On the occasion of the 2017 edition of the Biennale de Paris, DeWitt’s highlight is the Academia Mathematical, the mysterious watch that has no hands. Its aesthetic design and mechanical structure reflect DeWitt’s uniquely inventive approach to watchmaking. Fitted with an 18-carat rose gold case, it represents a unique technical innovation born in the Swiss manufacture. There are no hands, but rather totally autonomous jumping numerals that come to life by lighting up in the centre of the watch to indicate the passage of time. Comprising 384 pieces, the Mathematical patented movement is produced in-house and hand-assembled by master watchmakers. This extraordinary timepiece was nominated at the 2015 Grand Prix d’Horlogerie de Genève and won the Prix Montre Design at the 2016 Watchfair Luxembourg.

The High Horology Manufacture DeWitt was founded in 2003 by Count Jérôme de Witt, descendant of emperors and kings in Europe, including such illustrious ancestors as the Emperor Napoleon 1st and King Jérôme of Westphalia, with the closest relative being King Leopold II of Belgium, his great grandfather.

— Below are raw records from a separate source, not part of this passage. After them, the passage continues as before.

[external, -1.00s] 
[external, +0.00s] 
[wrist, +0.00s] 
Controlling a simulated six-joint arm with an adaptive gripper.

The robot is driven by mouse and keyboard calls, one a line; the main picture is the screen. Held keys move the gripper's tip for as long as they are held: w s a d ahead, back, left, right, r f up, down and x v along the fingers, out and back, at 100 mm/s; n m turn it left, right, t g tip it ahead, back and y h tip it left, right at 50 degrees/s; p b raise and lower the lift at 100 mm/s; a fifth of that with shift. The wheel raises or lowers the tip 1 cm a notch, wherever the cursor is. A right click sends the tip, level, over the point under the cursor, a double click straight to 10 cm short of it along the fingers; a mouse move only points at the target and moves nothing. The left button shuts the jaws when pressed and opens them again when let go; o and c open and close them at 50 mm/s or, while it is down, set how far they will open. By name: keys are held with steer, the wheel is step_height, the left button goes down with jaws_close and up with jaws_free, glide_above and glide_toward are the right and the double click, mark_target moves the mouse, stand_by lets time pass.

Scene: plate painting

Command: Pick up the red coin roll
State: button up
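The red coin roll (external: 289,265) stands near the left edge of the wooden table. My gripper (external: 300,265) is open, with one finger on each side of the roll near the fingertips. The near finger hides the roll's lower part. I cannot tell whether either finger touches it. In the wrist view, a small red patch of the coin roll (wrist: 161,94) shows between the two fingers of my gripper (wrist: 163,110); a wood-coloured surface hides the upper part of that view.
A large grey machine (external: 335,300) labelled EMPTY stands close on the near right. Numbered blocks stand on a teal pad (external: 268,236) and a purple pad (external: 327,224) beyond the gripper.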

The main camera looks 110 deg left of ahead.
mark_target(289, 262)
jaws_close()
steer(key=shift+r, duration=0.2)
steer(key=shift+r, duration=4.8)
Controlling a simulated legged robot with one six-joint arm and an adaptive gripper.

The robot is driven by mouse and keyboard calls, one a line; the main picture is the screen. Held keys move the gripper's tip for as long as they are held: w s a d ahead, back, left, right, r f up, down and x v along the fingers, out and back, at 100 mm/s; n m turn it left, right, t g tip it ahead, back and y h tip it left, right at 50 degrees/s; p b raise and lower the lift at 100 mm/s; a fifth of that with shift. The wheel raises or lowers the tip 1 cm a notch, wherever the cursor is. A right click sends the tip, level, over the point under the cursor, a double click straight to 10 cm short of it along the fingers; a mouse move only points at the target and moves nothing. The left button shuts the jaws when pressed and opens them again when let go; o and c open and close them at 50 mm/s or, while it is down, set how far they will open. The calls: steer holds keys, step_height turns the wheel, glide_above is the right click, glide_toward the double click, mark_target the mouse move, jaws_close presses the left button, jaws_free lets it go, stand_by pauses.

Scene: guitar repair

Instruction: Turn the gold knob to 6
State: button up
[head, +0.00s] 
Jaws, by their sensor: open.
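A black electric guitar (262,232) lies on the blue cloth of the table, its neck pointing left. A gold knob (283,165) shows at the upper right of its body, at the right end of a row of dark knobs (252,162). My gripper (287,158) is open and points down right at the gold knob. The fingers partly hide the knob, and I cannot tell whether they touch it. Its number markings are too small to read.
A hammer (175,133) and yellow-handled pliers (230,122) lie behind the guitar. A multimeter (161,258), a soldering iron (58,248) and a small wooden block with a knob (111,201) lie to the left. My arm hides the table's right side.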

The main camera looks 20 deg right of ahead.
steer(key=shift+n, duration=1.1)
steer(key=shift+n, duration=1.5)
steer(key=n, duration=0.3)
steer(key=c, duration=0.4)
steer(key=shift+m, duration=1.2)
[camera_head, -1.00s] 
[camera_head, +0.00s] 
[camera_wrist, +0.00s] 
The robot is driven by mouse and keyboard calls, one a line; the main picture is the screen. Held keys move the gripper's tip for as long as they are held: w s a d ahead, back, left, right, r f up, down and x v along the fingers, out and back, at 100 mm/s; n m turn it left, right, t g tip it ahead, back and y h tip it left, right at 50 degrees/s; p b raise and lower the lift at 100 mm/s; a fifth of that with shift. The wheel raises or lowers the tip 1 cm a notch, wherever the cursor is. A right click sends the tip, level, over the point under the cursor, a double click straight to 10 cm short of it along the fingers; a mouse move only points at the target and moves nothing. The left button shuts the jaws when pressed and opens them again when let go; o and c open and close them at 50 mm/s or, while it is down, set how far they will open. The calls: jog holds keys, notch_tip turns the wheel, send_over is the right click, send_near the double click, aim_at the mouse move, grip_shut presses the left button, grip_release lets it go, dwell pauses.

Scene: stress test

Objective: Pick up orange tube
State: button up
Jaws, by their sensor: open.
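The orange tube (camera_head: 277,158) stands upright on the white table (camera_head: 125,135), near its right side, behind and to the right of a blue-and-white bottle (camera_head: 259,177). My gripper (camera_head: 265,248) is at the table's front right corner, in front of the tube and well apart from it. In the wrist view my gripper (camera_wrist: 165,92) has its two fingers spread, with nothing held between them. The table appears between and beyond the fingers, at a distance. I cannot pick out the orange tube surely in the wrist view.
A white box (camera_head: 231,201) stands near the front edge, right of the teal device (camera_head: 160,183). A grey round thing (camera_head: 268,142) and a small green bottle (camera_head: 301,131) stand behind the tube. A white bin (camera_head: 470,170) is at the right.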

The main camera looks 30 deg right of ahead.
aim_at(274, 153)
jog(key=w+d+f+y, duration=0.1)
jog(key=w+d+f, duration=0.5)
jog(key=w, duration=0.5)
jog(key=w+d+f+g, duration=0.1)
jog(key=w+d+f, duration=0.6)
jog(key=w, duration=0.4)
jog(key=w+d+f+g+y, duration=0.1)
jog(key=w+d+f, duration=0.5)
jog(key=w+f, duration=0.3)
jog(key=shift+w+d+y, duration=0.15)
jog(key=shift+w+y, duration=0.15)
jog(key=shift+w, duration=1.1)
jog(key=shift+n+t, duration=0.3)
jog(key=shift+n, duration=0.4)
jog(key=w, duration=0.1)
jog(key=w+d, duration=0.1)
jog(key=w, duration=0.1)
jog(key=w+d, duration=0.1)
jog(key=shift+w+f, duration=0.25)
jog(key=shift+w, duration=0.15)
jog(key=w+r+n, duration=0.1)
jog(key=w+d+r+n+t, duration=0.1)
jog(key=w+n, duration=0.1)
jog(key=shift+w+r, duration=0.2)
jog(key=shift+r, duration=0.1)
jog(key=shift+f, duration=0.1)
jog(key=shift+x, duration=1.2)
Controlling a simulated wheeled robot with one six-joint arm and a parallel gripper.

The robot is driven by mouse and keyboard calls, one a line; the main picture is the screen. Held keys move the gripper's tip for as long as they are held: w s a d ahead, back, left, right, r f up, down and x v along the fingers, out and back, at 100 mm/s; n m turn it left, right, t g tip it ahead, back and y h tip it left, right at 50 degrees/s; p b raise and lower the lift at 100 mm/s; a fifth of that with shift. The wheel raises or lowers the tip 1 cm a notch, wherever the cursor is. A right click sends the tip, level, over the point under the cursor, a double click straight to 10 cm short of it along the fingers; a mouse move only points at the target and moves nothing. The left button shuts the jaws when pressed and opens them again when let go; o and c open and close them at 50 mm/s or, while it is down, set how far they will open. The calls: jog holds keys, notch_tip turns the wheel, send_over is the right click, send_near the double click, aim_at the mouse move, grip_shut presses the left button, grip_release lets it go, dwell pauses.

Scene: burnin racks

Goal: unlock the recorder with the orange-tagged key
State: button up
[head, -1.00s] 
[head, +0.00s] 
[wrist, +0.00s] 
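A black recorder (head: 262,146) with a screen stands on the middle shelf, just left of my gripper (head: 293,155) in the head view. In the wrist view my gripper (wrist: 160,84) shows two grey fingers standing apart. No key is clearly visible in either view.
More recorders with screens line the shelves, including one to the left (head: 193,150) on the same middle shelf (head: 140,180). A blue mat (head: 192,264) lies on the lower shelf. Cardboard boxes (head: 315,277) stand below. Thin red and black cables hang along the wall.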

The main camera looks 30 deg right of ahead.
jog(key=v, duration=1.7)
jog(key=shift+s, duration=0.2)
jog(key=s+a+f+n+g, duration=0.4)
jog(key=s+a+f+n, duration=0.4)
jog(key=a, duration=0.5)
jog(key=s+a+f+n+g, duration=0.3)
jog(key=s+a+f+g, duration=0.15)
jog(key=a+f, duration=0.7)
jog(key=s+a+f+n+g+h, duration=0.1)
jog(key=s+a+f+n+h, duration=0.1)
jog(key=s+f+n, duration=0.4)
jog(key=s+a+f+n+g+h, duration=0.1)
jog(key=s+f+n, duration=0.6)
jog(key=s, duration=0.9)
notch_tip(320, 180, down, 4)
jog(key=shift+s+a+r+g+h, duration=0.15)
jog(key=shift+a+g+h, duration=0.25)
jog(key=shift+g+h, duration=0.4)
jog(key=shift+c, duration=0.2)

Like his prestigious forefathers, who built up an extraordinary collection of timekeepers, Mr de Witt cultivates a love of mechanical horology. Over the years, he has been collecting extraordinary watchmaking tools dating back to the 17th century to the early 20th century – over 250 in all –, which are exhibited in the Manufacture in Meyrin-Geneva. The brand’s founder harbours a great sense of respect for the watchmaking artisans who have for centuries devoted their knowledge, dexterity and patience to transforming the passage of time into authentic works of art. The Manufacture belongs to the very few which have entirely integrated dial-making, including the art of guilloché-work performed by hand engraving on historical 18th and 19th century rose engines.

This strong and authentic heritage is represented on the side of each DeWitt watch decorated with the same aesthetical distinctive twenty-four imperial column design. Technical sophistication, extreme concern for detail, high-end finishing and total respect for Swiss craftsmanship skills stand for the brand’s quest for perfection. In DeWitt Manufacture, which houses all traditional watchmaking activities, from the conception of watchmaking innovations developed by its engineers and designers right through to production of all components of the movement, two innovations were born: The Tourbillon Différentiel – winner of the Prix d’Innovation at the 2005 Grand Prix d’Horlogerie de Genève – and the Tourbillon à Force Constante, both patented power-reserve winding systems in a tourbillon-equipped watch.

Thus, the technique and design of DeWitt watches stands out from traditional watchmaking and gives its owner a sense of exclusivity. They are all equipped with a DeWitt movement manufactured and signed by master watchmakers. All the timepieces being produced by hand in limited series in the Swiss based manufacture are genuine pieces of art or exceptional objects to collect.